Update – 4:35 PST – I just checked CWN and the related story sidebar finally says “L’Osservatore raps Sri Lanka for declining disaster relief”. It’s about damn time.

Correction From Catholic World News

Via reader Patrick Sweeney comes this link to a correction by Catholic World News on the story by the Vatican’s L’Osservatore regarding Sri Lanka’s refusal of Israeli aid for the victims of the tsunami. What remains to be explained is exactly how the hell Catholic World News managed to botch this story in the first place.

Meryl weighs in on the mystery of the “mistranslation”.

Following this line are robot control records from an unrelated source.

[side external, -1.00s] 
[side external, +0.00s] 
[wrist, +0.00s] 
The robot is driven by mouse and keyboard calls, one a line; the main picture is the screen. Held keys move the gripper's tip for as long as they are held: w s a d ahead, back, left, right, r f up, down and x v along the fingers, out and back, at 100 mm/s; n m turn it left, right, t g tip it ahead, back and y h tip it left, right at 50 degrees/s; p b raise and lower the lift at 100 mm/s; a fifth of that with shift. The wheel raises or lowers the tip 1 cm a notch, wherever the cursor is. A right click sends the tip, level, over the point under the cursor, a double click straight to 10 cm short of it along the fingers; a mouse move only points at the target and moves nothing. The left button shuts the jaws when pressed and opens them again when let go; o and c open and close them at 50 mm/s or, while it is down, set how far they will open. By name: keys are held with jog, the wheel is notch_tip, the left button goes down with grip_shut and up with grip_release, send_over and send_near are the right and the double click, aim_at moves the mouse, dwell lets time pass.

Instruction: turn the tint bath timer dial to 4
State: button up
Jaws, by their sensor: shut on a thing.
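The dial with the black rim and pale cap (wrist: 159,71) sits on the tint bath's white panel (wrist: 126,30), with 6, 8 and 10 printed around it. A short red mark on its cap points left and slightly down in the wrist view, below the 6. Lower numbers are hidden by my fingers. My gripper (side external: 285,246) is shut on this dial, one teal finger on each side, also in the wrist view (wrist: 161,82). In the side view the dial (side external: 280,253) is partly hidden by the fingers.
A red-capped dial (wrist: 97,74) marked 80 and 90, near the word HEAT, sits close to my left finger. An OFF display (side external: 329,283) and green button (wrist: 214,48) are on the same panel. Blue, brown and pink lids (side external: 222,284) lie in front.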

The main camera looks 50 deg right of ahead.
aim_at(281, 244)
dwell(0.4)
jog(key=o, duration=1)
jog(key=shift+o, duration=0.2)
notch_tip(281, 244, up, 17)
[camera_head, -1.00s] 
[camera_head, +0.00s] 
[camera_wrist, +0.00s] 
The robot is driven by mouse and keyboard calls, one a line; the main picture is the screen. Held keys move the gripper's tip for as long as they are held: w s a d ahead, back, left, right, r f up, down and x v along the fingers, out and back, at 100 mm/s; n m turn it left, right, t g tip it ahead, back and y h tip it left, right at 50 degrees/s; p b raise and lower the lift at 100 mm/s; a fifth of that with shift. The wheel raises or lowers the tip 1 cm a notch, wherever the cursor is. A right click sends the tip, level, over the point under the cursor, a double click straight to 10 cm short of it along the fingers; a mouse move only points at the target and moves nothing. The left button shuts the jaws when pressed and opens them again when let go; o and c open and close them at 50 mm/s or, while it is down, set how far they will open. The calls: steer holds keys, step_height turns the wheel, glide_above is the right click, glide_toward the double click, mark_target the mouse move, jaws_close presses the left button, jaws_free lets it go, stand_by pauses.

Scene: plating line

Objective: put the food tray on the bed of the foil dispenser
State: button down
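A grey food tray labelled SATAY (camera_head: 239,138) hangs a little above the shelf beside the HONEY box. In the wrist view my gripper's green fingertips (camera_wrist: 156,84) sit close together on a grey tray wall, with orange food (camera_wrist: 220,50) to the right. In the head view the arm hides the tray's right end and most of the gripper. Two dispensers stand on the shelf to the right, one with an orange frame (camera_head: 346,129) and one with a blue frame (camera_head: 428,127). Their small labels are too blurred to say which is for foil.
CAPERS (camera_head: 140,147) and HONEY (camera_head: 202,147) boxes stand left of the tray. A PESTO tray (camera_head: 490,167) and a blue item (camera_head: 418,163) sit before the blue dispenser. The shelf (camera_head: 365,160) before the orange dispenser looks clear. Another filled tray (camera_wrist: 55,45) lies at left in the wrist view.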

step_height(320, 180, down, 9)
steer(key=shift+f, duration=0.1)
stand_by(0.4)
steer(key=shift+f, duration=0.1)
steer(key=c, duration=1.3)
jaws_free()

As for everyone concerned about my remark about the Pope, I am perplexed as to why this influential leader has said exactly ZERO about Sri Lanka’s attitude. However, I did promise to recant my remark about “Il Papa” in the face of a retraction by the Vatican. As it now appears that it is, in fact, CWN that botched the story, I sincerely apologize for stating that the Pope was an asshole with regard to the situation at hand. For the less swift, yes, this was a conditional apology. There are many things for which the Pope has a lot of explaining to do. In addition, I continue to maintain that accusations of my alleged bias towards Catholics are merely unsubstantiated rumour and allegation, especially in light of the fact that not one of you knows me personally. Now, please, get off the cross – we need the wood.